Websphere News Desk
Terracotta Makes High-Availability and Scalability Easy for WebSphere Developers
Wouldn't it be nice if you didn't have to think that hard about scaling your app?
Aug. 1, 2007 12:00 PM
If you’re lucky enough (or unlucky, depending on how you
look at it) to work on an application that sees a lot of traffic, you know the
importance of getting that application to be highly available and scalable
beyond the humble beginnings of a single WebSphere instance. Keeping your
application running in the face of hardware failures, software upgrades, and
increasing user traffic is no simple task.
The big challenge is always how to make your application
state – session data, caches, indexes, etc. – available across WebSphere
instances so that you can add more servers to keep up with user requests as the
load increases, and survive restarts of parts of your Web cluster without the
end user noticing. This is usually done in one of two ways:
- Write
custom code to serialize that data out to the cluster
- Write
that data out to your database.
While these solutions can be made to work, they are
inevitably difficult to work with and hard to scale.
Writing custom serialization code may seem easy to start
with, but maintaining it can quickly turn into a nightmare, especially as your
application grows and you have more and more state to manage. Keeping track of
what has to be serialized and moved around the Web cluster can be a real pain
and can really get in the way of adding new features and improving existing
ones.
Dumping state into the database just pushes your scalability
problems down to the database tier. As your traffic grows, you find that more
and more of your database resources are being consumed taking care of
application data that doesn’t really belong there. Sooner or later, someone’s
going to tell you to stop abusing the database.
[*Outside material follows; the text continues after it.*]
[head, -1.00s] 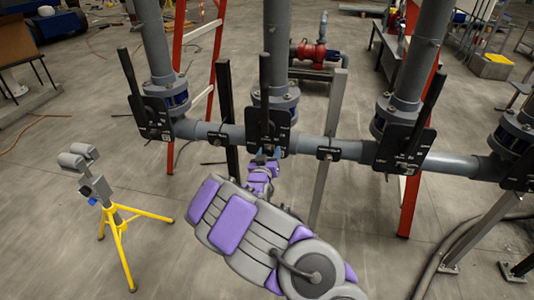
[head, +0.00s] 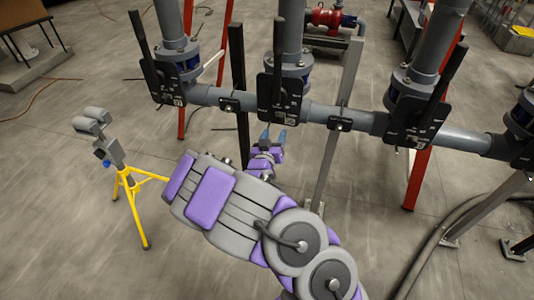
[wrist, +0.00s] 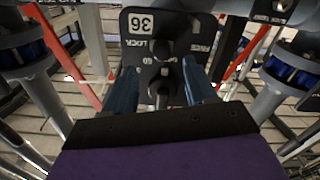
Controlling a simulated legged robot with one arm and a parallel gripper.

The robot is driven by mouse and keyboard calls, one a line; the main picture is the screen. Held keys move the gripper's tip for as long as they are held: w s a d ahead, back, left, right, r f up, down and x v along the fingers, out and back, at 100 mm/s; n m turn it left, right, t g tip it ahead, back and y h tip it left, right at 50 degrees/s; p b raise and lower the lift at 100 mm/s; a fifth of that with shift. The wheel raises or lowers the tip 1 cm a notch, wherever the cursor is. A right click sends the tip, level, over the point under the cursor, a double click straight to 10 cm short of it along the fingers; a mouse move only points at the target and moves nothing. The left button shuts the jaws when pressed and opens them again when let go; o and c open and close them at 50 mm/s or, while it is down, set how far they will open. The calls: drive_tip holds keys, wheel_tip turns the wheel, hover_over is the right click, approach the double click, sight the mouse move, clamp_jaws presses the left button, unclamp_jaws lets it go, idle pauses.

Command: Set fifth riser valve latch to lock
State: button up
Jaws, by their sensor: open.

Wouldn’t it be nice if you didn’t have to think that hard
about scaling your app?
Terracotta, a San
Francisco-based open source company can help. Terracotta has been making it
easy to share application data across JVMs since 2005 and is now available for WebSphere
and WebSphere CE applications.
Terracotta’s solution is scalable, inexpensive, and
non-disruptive. It allows you to store and share temporary application data
like user sessions and data caches in a giant virtual heap that we call Network
Attached Memory (NAM). This allows many WebSphere instances to share data as if
they were all in one big JVM. Objects that are shared using Terracotta are
available everywhere when your application needs them without using
serialization, abusing your database, or requiring you to write a bunch of
custom code to deal with them. Shared objects look, act, and smell just like
regular objects. Terracotta works behind the scenes to make them persistent and
available to your entire Web cluster.
Terracotta’s NAM
approach can restore your database to its intended function as the system of
record for your business data. Because it’s transparent to your application
code, it provides the necessary infrastructure to make your application highly
available and scalable, virtually eliminating the need for custom development. As
a business software developer, Terracotta frees you to focus on your business
logic instead of developing a non-reusable and hard-to-maintain availability infrastructure.
Terracotta has released version 2.4, which includes support
for WebSphere Application Server, WebSphere CE, and the IBM JDK.